I’ve always been intrigued by the concept of time. People are different at various stages of their lives. Even within a single day, week, month or a year, we’re different … but time remains constant; it passes irrespective of what we’re doing or how we’re feeling.
We can’t buy time and we can’t sell it either. We can’t exchange the time we have with someone else, or add years to our lives. Time is not a commodity. However, how people use their time varies from one person to another. Time, as such, is a variable; it can be used effectively or it can be lost and wasted.
As a life coach, I’m interested in four different (yet interconnected) aspects of time:
1. Time as a concept
The concept of time is one of the main drivers behind my life coaching philosophy. The fact that it will pass anyway is such a powerful concept.
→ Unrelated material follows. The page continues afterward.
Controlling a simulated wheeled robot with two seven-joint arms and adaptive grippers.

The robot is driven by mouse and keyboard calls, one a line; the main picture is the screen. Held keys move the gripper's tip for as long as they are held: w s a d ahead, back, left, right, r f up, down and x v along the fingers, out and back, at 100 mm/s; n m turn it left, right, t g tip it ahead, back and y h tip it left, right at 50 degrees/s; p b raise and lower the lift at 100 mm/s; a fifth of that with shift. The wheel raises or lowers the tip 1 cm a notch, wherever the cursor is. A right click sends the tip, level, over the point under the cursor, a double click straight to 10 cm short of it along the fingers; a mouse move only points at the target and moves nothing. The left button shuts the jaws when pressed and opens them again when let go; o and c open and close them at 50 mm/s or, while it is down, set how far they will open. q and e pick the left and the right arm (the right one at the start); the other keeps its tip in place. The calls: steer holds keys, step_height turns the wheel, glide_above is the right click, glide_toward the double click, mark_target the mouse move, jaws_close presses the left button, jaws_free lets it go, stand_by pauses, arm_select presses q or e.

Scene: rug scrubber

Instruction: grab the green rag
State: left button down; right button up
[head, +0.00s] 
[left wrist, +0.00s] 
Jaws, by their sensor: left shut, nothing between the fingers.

Simply put, you can spend the next year of your life eating healthy and then feel great; or you can stick to junk food and in a year from now be worse off. Time, as such, could be the reason you decide to make better life choices.
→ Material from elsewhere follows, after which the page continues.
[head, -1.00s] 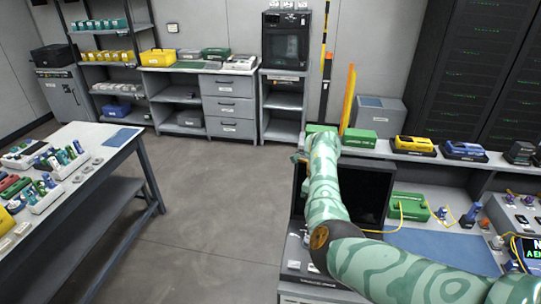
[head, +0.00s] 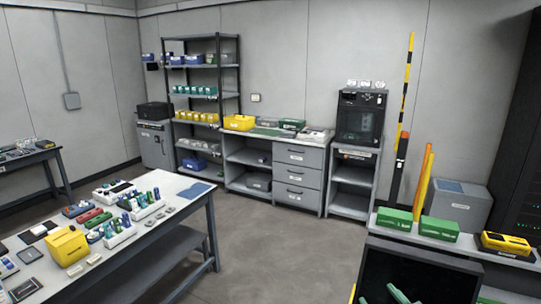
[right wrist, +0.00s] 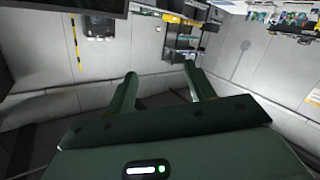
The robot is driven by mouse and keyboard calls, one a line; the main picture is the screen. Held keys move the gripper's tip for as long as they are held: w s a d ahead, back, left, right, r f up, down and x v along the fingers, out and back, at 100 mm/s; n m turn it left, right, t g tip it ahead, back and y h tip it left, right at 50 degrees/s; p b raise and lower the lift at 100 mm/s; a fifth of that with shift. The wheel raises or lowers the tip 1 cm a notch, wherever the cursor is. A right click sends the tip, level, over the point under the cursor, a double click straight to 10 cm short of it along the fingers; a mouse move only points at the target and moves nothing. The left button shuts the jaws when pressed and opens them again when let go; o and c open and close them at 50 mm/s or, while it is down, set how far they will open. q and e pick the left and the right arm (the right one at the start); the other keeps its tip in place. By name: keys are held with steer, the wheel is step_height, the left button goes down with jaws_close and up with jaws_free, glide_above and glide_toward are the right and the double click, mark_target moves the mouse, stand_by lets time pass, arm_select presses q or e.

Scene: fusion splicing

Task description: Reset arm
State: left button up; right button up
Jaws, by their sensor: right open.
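My right gripper (head: 398,294) shows only as small green finger pieces at the bottom edge of the head view, in front of a dark screen-like panel (head: 425,270). In the right wrist view my right gripper (right wrist: 160,84) has its two green fingers spread wide apart. Nothing is between them. The rest of my right arm is out of the head view. My left gripper is in neither view.
A worktable (head: 150,248) with a yellow box (head: 67,246) and small parts stands at left. Green cases (head: 438,229) and a yellow device (head: 504,243) sit on the right bench's upper shelf. Cabinets (head: 298,178) line the back wall. The floor (head: 285,255) between is clear.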

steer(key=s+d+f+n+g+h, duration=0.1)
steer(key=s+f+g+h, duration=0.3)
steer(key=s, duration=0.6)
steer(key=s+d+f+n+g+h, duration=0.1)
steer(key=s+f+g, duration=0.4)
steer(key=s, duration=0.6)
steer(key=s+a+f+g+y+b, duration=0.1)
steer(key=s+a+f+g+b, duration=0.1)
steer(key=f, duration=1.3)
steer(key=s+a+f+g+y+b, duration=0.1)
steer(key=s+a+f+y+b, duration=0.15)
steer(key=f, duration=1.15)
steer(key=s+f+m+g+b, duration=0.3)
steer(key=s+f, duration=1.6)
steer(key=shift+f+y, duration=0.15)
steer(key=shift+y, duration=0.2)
It’s that consistency in time that can provide powerful inspiration. The sun will rise and it will set. Mornings turn into nights, and days into weeks, and months into years. A bad day at work won’t last forever, a broken heart heals with time, and tomorrow is always another day.
2. Time as a measure
Plan development is at the heart of life coaching, and no plan is complete without a timeline. To fill the gap between the person you are today and the one you’d like to become, you need to start when you’re ready, and end at a time that is realistic. The idea of time as a measure is important because success is determined by what you set as short and long term goals. Your action plan will have activities that must be completed on time, and it’s those diary dates that will define your level of accountability.
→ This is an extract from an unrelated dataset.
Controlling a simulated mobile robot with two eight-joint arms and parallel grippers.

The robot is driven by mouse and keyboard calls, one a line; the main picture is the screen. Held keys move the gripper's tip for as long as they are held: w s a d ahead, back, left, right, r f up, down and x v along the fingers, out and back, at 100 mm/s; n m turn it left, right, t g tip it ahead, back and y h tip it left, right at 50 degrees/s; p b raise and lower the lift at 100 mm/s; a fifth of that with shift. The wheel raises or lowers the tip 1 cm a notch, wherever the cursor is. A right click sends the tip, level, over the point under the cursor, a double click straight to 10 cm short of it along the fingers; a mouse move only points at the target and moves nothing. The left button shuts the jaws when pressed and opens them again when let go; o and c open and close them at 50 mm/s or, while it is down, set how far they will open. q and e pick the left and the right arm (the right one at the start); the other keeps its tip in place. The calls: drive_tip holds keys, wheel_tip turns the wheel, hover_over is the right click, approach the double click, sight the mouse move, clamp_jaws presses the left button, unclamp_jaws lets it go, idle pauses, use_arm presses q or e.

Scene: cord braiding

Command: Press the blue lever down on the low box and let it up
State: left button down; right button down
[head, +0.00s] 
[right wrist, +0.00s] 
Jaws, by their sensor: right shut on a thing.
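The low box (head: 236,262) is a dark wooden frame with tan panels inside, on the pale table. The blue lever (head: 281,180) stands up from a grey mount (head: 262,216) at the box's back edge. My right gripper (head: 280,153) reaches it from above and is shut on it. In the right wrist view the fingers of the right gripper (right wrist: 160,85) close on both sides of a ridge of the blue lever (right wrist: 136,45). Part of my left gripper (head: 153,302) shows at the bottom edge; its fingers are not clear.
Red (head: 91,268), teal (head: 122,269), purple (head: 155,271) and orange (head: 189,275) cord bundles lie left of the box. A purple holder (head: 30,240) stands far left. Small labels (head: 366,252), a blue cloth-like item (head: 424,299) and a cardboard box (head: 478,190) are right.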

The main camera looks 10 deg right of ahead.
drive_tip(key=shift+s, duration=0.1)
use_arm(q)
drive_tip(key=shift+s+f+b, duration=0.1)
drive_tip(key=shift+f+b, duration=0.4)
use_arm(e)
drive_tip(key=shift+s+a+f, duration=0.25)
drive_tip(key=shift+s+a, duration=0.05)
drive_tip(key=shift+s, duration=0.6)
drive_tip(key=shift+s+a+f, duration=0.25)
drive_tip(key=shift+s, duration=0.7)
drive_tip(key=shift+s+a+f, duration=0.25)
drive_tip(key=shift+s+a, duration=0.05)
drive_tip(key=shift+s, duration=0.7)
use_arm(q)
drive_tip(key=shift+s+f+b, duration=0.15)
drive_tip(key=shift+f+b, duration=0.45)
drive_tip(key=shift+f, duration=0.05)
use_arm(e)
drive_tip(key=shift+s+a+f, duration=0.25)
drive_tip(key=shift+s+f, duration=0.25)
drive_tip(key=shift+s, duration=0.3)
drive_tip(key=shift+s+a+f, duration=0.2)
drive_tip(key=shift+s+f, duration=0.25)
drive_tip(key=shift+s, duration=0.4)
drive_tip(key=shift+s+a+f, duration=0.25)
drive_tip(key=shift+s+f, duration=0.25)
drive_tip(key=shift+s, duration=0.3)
3. Time as a general motivator
As a motivator, time is on your side. I always advise my clients to imagine themselves a year from now, and then look back. What will they see? Will they be proud of themselves and the progress they’ve made? Or will they feel disappointment because a year has passed and they achieved nothing or too little? Time is an amazing motivator. It will help you strive and push forward so that a year from now you’re experiencing feelings of joy and satisfaction instead of regret and disappointment.
4. Time as a specific energizer
My life coaching exercises utilize time as an energizer. Each milestone you reach helps you get stronger, so you can advance to the next one. It’s like training for a marathon. You can’t run it on your first day of training, but once you see progress at every step of the way, you’ll be able to leap from one stage to the other, and literally finish the race.
Anthony Robbins says: “you become what you do most of the time”.
It’s important to use your time wisely. Every day is only 24 hours, and eventually we all run out of time. This is neither a secret, nor a revelation. You may be a healthy individual living in North America with a life expectancy of 81 (female) or 76 (male), but the truth of the matter is that you never know when your time is up. So spend your days, but make sure they all add up.